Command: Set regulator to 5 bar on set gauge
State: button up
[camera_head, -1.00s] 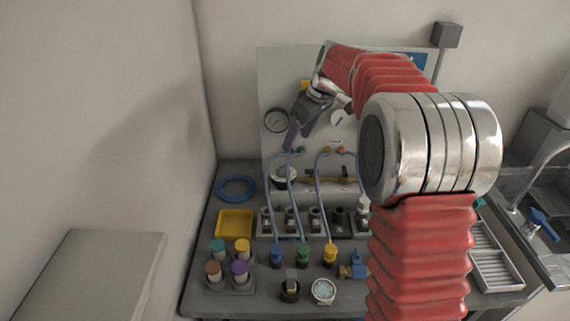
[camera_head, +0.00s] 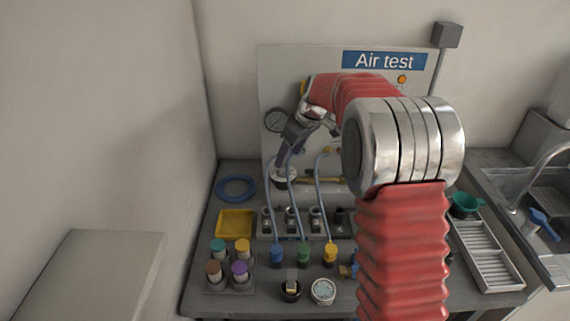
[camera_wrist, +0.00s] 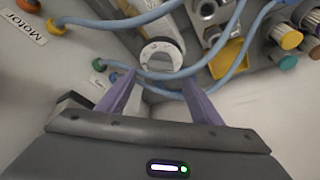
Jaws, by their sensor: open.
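A dark-rimmed gauge (camera_head: 276,119) hangs on the upright panel; its reading is too small to tell. Below it is a round white-faced part (camera_head: 284,178), perhaps the regulator, partly covered by my fingers. My gripper (camera_head: 281,163) is open at this part, its purple fingers pointing down. In the wrist view my gripper (camera_wrist: 160,82) is open, with a round white-ringed part (camera_wrist: 161,57) just beyond and between the fingertips. I see no grip on it. A blue hose (camera_wrist: 150,74) crosses in front of that part, near the fingertips. No label marks the set gauge.
A yellow tray (camera_head: 235,223), blue ring (camera_head: 236,187), capped cylinders (camera_head: 228,268) and a loose round dial (camera_head: 323,291) lie on the bench. A sink is at right.

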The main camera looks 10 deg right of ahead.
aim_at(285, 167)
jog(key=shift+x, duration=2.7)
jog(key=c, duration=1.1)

-.-.-

AIM: Reproduce all of the data exactly, omitting each picture it holds.

FULL ANSWER:
Command: Set regulator to 5 bar on set gauge
State: button up
[camera_head, -1.00s] 
[camera_head, +0.00s] 
[camera_wrist, +0.00s] 
Jaws, by their sensor: open.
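A dark-rimmed gauge (camera_head: 276,119) hangs on the upright panel; its reading is too small to tell. Below it is a round white-faced part (camera_head: 284,178), perhaps the regulator, partly covered by my fingers. My gripper (camera_head: 281,163) is open at this part, its purple fingers pointing down. In the wrist view my gripper (camera_wrist: 160,82) is open, with a round white-ringed part (camera_wrist: 161,57) just beyond and between the fingertips. I see no grip on it. A blue hose (camera_wrist: 150,74) crosses in front of that part, near the fingertips. No label marks the set gauge.
A yellow tray (camera_head: 235,223), blue ring (camera_head: 236,187), capped cylinders (camera_head: 228,268) and a loose round dial (camera_head: 323,291) lie on the bench. A sink is at right.

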The main camera looks 10 deg right of ahead.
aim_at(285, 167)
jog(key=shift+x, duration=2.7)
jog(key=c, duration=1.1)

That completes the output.